**Job:** The entries below contain a line with "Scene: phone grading" and a line with "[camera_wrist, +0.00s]". Quote exactly those two lines and all lines between them.

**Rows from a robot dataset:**
_ _ _
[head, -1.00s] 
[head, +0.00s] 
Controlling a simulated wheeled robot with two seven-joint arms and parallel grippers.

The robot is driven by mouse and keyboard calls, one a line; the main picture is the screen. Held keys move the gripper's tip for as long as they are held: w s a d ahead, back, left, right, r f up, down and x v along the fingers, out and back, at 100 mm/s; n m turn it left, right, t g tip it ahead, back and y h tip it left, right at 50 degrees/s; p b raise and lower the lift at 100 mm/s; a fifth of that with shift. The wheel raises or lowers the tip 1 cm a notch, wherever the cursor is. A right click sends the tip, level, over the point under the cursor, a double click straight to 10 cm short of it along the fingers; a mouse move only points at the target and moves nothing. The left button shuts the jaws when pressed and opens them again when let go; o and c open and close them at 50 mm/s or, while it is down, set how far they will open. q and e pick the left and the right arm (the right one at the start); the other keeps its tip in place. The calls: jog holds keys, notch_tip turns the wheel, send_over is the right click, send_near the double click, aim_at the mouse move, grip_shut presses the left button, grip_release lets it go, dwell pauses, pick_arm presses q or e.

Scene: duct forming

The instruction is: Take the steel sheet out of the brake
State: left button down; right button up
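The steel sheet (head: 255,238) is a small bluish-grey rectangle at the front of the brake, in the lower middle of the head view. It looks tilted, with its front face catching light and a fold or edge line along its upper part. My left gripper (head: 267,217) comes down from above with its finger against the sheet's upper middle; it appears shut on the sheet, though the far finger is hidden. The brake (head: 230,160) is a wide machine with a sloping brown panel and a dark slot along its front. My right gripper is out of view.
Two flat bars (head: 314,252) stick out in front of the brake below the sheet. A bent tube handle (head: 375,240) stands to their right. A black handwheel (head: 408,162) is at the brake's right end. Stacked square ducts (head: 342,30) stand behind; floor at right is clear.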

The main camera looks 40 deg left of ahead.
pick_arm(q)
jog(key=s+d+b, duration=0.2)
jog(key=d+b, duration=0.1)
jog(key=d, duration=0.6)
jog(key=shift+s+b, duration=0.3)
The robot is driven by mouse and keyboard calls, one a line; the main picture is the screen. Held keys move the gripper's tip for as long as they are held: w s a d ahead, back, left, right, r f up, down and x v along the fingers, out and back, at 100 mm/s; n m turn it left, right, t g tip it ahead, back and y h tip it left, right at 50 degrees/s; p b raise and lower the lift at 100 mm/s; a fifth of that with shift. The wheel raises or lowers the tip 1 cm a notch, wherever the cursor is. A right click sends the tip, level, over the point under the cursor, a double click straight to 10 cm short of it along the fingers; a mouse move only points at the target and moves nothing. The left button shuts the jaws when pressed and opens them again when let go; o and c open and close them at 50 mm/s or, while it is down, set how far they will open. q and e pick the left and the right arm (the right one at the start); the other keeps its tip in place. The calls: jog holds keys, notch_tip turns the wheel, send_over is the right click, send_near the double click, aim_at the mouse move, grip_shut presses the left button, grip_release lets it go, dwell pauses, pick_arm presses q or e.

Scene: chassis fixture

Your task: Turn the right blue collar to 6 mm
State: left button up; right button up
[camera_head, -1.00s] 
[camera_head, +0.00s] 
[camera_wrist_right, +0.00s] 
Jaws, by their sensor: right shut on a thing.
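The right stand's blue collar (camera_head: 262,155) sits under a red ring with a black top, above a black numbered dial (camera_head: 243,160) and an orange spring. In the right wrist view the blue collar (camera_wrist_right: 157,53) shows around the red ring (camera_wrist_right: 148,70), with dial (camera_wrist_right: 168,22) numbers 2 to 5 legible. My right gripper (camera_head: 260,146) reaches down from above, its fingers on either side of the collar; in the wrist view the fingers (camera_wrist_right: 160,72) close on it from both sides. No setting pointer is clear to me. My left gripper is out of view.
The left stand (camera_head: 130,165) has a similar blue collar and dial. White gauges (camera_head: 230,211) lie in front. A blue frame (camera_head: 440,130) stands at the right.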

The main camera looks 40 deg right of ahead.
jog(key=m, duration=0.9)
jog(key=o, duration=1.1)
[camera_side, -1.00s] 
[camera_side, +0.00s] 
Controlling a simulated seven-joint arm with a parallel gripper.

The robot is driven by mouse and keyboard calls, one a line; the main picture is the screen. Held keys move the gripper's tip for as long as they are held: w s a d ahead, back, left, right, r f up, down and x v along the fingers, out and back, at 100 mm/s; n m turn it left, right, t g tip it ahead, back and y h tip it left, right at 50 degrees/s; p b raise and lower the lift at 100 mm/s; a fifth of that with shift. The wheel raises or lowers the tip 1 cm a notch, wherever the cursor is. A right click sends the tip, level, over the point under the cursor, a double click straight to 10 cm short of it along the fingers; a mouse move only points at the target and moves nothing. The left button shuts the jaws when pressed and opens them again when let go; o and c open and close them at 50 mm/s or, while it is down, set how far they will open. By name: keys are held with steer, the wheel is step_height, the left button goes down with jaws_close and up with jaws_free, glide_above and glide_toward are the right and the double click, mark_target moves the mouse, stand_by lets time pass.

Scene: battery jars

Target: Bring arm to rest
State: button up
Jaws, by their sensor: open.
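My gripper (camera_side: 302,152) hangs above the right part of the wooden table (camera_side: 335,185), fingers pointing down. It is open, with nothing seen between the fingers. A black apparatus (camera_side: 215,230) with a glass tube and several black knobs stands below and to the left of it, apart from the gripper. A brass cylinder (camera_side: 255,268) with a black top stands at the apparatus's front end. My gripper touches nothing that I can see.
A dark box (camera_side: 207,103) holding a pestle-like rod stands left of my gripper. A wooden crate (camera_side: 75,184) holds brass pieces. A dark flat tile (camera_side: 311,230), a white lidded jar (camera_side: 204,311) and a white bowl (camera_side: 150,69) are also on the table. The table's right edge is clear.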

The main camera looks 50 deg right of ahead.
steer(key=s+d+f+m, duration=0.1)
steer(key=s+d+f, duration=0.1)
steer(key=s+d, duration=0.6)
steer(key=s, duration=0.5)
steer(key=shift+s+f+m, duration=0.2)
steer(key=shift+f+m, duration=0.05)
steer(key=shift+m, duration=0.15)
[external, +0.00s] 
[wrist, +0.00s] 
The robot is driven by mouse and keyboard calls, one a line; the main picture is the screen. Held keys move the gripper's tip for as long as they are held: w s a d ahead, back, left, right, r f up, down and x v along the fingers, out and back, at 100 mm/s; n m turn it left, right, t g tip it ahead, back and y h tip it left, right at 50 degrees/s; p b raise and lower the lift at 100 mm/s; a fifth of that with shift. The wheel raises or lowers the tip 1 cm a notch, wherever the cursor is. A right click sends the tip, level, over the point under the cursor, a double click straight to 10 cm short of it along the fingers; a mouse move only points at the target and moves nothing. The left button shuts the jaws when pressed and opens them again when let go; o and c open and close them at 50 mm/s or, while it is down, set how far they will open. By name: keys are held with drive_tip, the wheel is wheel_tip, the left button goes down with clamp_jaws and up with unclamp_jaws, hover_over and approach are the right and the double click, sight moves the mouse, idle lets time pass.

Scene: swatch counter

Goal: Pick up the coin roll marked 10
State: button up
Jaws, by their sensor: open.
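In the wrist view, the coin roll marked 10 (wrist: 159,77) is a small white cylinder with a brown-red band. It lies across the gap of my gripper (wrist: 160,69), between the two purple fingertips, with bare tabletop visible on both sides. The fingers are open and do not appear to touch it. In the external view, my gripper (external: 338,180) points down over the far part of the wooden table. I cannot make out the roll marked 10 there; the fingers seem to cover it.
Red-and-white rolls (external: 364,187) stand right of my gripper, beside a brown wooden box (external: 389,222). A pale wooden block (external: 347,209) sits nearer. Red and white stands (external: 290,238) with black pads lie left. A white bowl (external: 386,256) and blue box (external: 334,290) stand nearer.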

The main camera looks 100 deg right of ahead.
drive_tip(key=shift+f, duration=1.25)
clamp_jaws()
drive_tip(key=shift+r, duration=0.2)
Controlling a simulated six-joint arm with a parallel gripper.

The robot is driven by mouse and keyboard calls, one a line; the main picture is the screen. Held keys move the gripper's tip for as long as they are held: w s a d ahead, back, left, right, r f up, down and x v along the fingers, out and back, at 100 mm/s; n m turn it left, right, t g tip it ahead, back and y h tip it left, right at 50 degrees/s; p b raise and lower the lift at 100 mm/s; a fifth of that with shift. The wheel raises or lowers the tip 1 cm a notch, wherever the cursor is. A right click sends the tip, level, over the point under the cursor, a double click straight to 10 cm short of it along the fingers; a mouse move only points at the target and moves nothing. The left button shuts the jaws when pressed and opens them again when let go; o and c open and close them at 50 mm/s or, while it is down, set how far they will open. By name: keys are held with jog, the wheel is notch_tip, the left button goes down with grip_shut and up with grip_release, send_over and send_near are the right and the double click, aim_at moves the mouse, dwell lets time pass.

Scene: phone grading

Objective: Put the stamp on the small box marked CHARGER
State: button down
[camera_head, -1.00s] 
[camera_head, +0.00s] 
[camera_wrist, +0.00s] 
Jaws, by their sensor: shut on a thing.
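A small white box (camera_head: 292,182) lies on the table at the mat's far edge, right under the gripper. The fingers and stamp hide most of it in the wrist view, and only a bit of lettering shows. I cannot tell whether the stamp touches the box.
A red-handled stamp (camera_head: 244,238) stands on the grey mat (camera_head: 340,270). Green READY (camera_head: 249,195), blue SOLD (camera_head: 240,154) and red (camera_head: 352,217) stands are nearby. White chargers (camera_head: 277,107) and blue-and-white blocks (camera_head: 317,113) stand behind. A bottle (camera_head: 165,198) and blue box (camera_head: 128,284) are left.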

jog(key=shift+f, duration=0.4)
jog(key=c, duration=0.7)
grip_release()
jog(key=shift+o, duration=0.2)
_ _ _
**Answer to this exercise:**
Scene: phone grading

Objective: Put the stamp on the small box marked CHARGER
State: button down
[camera_head, -1.00s] 
[camera_head, +0.00s] 
[camera_wrist, +0.00s] 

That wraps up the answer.